The scene opens with suspense-filled music, as a tall man in a leather jacket and a well-used fedora forges his way through the jungle. Birds and primates call, and a native guide screams. And you still haven’t seen the face of Indiana Jones for the first time. But in the years since its release in 1981, everything about “Raiders of the Lost Ark” has become familiar, beloved. The whip; the slow, almost always sardonic grin; the reunion with his great love Marion; the destruction of the Ark of the Covenant at the hands of the Nazis — and God.

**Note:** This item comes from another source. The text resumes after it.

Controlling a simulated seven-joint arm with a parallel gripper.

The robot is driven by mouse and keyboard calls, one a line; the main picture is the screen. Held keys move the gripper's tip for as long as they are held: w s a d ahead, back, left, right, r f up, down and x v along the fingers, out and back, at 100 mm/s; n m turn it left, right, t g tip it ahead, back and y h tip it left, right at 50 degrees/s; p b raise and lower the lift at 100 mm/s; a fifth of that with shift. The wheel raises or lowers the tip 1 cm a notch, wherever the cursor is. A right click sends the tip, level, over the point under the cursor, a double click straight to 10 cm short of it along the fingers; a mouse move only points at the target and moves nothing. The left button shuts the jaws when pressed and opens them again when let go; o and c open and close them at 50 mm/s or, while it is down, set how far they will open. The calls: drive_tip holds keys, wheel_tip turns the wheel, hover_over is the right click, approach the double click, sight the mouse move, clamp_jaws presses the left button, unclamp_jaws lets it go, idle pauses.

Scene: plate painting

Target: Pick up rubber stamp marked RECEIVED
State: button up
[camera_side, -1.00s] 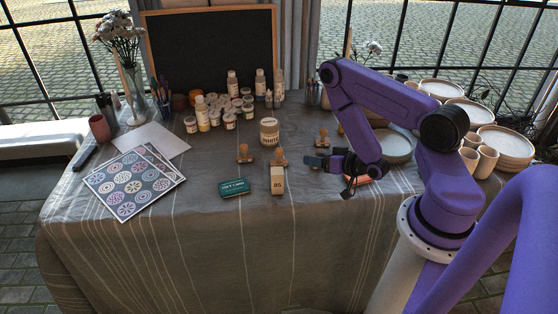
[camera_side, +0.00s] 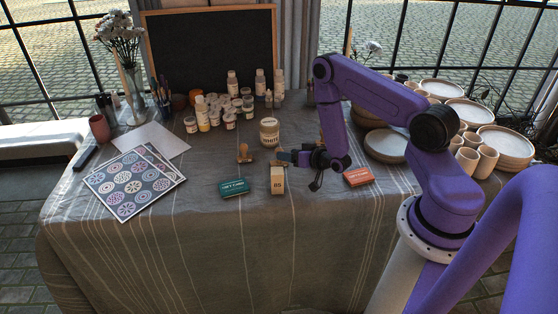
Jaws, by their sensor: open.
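Several small wooden rubber stamps stand on the grey cloth. Their markings are too small to read, so I cannot tell which says RECEIVED. The left stamp (camera_side: 245,153) is in full view. The middle stamp (camera_side: 273,161) stands just behind the upright cream box and is partly covered by my gripper. My gripper (camera_side: 284,157) is open, low over the table, with its fingertips pointing left at the middle stamp. I cannot tell whether they touch it. A third stamp, farther right, is almost wholly hidden behind my arm.
A cream box (camera_side: 277,181) stands close in front of the middle stamp. A green box (camera_side: 233,187) lies to its left and an orange box (camera_side: 358,176) to the right. A labelled jar (camera_side: 269,132) stands behind. The cloth (camera_side: 200,235) is bare toward the front.

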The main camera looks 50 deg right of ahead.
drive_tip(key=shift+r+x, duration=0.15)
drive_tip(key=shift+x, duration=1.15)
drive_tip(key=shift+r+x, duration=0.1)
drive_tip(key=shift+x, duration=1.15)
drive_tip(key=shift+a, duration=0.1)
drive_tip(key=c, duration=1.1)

Harrison Ford as Indy and Karen Allen as Marion survive the destruction of the Nazis in one of the final scenes from “Raiders of the Lost Ark.” The Fort Smith Symphony will play the score while the movie is screened on April 2.
(Copyright 1981 Lucas Film Ltd.; presentation licensed by Bantha Music; used by permission granted to the Fort Smith Symphony)

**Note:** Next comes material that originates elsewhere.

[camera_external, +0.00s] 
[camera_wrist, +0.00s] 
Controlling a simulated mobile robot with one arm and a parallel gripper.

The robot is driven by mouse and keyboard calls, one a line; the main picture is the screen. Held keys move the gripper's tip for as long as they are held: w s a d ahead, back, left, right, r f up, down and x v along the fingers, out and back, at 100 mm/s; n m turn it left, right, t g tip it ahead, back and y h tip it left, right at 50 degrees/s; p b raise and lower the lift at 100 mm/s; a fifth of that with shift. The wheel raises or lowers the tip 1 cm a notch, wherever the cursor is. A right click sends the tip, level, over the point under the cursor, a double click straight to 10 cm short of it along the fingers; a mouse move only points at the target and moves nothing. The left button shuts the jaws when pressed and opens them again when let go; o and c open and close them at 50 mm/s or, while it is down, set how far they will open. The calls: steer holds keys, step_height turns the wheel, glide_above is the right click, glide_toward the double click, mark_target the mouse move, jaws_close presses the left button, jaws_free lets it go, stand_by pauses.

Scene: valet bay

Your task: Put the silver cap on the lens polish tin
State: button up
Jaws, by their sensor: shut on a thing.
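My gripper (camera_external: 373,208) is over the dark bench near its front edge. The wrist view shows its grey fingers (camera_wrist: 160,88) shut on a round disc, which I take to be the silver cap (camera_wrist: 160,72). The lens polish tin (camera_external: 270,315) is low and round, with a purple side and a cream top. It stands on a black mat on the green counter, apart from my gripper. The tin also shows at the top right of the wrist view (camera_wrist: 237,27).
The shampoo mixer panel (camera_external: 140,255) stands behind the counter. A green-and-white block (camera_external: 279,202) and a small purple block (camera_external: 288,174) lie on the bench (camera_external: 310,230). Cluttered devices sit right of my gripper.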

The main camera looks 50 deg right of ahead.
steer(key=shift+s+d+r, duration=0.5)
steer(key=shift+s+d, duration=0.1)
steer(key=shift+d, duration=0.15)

Fans could pick out the major themes of the music from “Raiders of the Lost Ark” anywhere they might hear it — but on April 2, fans in the River Valley will get to hear the John Williams score live, played by the Fort Smith Symphony, while the film is screened.

“This is a great film and film score,” says John Jeter, music director of the symphony. “The music captures the storyline and action so well. It’s an incredibly fast-paced film with music to match. It’s a challenging score, and on the original soundtrack, it’s done in receding sessions so sections can be redone if needed. Performing live, once a scene starts, we are off and running with no option to stop. It makes the chase scenes just as exciting on stage as on screen!”

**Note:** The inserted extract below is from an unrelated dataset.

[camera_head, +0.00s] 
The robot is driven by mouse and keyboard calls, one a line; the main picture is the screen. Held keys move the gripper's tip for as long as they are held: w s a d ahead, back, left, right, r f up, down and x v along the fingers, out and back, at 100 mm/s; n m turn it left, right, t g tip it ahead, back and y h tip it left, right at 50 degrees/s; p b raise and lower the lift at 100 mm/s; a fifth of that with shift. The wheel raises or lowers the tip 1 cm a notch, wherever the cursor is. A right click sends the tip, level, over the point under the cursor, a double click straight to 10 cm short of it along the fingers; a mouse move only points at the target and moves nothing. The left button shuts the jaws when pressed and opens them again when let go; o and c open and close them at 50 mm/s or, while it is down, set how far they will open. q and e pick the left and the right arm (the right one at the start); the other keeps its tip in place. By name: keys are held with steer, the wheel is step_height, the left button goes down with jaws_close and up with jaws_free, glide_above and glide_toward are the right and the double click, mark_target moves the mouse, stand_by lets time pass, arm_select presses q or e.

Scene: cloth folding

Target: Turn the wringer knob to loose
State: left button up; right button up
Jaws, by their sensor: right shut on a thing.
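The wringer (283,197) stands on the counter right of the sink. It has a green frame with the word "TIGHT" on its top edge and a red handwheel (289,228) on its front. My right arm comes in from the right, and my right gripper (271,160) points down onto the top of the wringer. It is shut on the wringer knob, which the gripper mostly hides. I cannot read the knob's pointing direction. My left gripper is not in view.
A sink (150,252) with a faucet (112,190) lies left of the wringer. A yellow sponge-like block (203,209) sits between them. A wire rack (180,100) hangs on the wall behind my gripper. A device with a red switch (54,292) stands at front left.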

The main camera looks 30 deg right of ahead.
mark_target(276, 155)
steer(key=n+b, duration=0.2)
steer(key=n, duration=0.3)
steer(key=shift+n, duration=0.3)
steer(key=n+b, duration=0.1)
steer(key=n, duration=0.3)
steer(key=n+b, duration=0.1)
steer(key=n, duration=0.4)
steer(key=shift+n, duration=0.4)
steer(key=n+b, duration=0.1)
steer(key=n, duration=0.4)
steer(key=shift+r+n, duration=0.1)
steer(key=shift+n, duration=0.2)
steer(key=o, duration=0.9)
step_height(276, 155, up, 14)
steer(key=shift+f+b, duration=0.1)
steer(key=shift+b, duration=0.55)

It is not the first time the symphony has brought music and movies together.

“The first music and film project was an evening of Disney film scores with extended film clips,” Jeter remembers. “A few years later we performed Charlie Chaplin’s ‘City Lights’ and ‘The Kid.’ People love the combination of music and images. Having the music presented live is a huge auditory plus that adds a sound element that one does not experience in theaters or at home.

“I would say our audience likes all kinds of music and tends to come to some of everything,” he goes on. “However, this sort of programming does bring in first-time symphony audiences as well as many young people. It’s a great evening of music, and of course, don’t forget the Symphony After-Party at the Bakery District across the street from the concert hall post performance. Concert tickets serve as drink tickets for a free ‘beverage,’ [and] the party includes terrific live music by guitarist Gary Hutchinson. It’s a chance to hang out with friends and meet the musicians.”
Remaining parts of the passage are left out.